Frankly, this is almost a no-brainer. In the end, though, I doubt that it will have much effect upon the manufacturers of TVs and other receiving devices; they have no doubt already tooled up for the broadcast flag's scheduled implementation on 01 July of this year (less than eight weeks from now). I also suspect that the broadcast flag will be a major point of pressure from the MPAA (among others) in direct communications with manufacturers. Thus, it's going to be difficult to purchase a TV or monitor that does not recognize the broadcast flag—even though the court pointed out just one of many possible reasons that the broadcast flag is an undue imposition.
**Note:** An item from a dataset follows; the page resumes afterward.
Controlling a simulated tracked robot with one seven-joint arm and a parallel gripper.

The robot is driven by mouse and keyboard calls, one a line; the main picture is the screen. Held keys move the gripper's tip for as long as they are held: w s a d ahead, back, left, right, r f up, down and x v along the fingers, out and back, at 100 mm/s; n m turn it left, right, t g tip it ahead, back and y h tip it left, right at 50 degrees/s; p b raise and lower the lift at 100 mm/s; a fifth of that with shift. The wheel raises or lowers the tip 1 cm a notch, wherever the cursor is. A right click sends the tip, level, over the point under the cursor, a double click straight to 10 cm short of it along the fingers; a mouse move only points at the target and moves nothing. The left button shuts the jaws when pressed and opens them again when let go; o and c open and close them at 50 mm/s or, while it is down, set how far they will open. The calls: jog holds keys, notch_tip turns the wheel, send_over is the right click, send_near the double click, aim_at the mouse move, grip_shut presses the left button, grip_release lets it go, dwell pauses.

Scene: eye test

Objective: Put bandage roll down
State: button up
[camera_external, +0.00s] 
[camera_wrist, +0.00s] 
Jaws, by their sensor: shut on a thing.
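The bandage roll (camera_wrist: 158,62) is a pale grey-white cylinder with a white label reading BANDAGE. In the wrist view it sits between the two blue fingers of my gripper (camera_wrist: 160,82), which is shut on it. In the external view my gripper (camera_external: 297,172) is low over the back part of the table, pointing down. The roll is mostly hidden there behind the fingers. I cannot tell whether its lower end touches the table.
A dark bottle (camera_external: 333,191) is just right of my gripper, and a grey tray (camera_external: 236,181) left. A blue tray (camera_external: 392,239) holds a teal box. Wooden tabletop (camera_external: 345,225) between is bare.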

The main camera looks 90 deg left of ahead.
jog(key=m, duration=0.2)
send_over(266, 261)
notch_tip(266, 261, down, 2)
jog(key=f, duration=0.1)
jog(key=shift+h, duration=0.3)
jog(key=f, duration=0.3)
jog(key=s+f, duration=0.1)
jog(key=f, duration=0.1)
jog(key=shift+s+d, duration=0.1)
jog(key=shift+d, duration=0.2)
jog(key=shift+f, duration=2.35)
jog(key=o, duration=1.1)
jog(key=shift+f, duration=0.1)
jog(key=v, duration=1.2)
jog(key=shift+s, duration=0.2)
The broadcast flag represents an attempt to administratively run around the end of Sony by administratively doing what the Supreme Court held the Copyright Act did not: prohibit or restrict time-shifting.

What is really sad about this decision is that nobody is commenting upon the self-interested analysis of "regulatory burdens" that now seems dominant in Washington. During the 1980s, the "Reagan Revolution" rode into town proclaiming that government regulation needs to be reduced because it's not necessary. Of course, that's not an entirely accurate statement. Between the broadcast flag, the DRM components of the Copyright Act (17 U.S.C. § 1201 et seq.), and the DMCA (17 U.S.C. § 512), we have vastly increased government regulation of end-user access to copyrightable material over what was in effect in the 1980s—especially once one takes Sony into account. No, what we have is not reduced regulation; it is repurposed regulation. Instead of restricting use of private property, many modern regulatory schemes are designed to protect private property (or, in any event, what some perceive as their private property). Under externality theory, this essentially means that costs and burdens at the societal level have not been reduced—only that the parties who can directly account for those costs and burdens have changed. Perhaps that's a valid result; perhaps the "burden on business" was unduly excessive (although I have never seen any data that supports that conclusion that is not tainted by hidden, or not-so-hidden, agendas—very much like the so-called "malpractice crisis"). Pretending that the overall "amount" of regulation has been reduced by the Reagan Revolution and its aftermath, though, is at best myopic… and more probably ostrichlike.